One Man’s Opinion
One Man’s Reply to “Rebel flag should not represent heritage“
East Tennessean Online Edition
A brief response to your article “Rebel flag should not represent heritage”:
Definitions taken from Webster’s Third New International Dictionary of the English Language Unabridged (Chicago: Encyclopaedia Britannica, Inc.; 1981)
BIGOTRY: Obstinate and unreasoning attachment to one’s own belief and opinions with intolerance of beliefs opposed to them.
IGNORANCE: A lack of knowledge, either in general or of a particular point.
PREJUDICE: Unreasonable predilection for or objection against something; or an opinion or leaning adverse to anything without just grounds or before sufficient knowledge; or an irrational attitude of hostility directed against an individual, a group, a race, or their supposed characteristics; or an opinion or judgment formed beforehand or without due examination.
I am reasoning from the premise that your article was written from your lack of knowledge rather than from deliberate malice, Mr. Smith. I am always glad to impart knowledge, especially upon a subject near and dear to my heart.
The correct name for the flag you address in your column is “The Confederate Battle Flag.” (There were many hundreds of unit flags that Confederate units served under, but the “Southern Cross” is the best-known.) It was never the national Flag of the Confederate States of America – it was a soldiers’ flag.

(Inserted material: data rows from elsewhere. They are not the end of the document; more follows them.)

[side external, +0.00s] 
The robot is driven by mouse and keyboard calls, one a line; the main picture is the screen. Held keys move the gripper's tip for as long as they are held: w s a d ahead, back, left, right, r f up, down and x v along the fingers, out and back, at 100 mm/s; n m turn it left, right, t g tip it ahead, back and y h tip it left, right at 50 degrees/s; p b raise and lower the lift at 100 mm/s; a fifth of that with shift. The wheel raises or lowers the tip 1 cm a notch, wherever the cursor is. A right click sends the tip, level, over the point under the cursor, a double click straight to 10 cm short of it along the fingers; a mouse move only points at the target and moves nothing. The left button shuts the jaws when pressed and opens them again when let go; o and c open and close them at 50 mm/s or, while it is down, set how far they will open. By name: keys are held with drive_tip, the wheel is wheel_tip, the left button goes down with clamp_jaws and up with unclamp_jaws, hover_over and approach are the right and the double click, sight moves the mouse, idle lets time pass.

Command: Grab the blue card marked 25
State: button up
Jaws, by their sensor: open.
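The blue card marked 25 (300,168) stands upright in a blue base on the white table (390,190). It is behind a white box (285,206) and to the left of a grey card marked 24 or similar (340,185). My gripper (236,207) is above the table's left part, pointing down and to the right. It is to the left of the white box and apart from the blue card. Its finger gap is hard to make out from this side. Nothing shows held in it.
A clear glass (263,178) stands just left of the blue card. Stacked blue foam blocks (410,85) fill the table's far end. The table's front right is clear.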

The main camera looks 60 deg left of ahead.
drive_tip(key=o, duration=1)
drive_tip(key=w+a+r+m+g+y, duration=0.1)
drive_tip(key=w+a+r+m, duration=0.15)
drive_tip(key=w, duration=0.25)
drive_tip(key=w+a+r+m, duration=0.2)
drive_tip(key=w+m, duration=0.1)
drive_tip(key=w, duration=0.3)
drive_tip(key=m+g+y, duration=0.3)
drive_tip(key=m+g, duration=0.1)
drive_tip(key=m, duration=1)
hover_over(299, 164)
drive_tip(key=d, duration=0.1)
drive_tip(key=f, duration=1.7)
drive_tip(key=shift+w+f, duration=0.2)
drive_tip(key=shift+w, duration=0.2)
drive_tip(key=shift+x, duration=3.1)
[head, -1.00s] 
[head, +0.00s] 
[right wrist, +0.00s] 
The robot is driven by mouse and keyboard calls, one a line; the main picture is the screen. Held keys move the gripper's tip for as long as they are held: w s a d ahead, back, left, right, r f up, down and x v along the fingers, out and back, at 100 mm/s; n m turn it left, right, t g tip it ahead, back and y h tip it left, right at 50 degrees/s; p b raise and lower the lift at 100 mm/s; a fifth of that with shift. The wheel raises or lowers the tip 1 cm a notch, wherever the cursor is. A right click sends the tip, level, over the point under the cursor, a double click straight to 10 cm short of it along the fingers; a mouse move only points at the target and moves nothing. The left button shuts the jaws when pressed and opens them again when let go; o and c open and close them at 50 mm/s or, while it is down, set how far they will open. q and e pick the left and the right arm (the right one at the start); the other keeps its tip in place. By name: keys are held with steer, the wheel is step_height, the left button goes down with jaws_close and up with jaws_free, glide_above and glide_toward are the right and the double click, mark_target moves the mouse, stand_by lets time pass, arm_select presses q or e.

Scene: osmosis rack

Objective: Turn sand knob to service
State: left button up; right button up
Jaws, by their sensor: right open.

“Why are so many Southerners donning the Confederate flag?” you ask. I shall gladly answer that question for myself. I honor the various Confederate Flags because they represent the latest and greatest attempt to return to the form of government begun in 1776 with the Declaration of Independence and continued in 1787 with the United States Constitution: A Federal government as the agent of the State governments, given certain limited powers by the States. I especially honor the Confederate Battle Flag because its design harks back to the Flag of Scotland, whence my ancestors came.
To how many Southerners did you put your question before you wrote your article, Mr. Smith?
You also ask “Is it acceptable for one person to use a symbol if it has been used – or is being used – to signify hatred?”
I call your attention to http://pointsouth.com/csanet/kkk.htm. You will see there thirty-seven pictures of Ku Kluxers with the thirteen-stripe United States Flag. You will also see seven pictures of Ku Kluxers with a cross.
Reasoning from the premise that Ku Kluxers practice hatred, I ask you your own question, Mr. Smith: Is it acceptable for one person to use the United States Flag or the cross if it has been used – or is being used – to signify hatred?
You appear to have an unreasonable objection against the Confederate Battle Flag, an objection formed without just grounds, before sufficient knowledge, and without due examination; and an irrational attitude of hostility directed against those who display that Flag. Moreover, you appear to have an obstinate and unreasoning attachment to your belief and opinion with intolerance of beliefs opposed to them.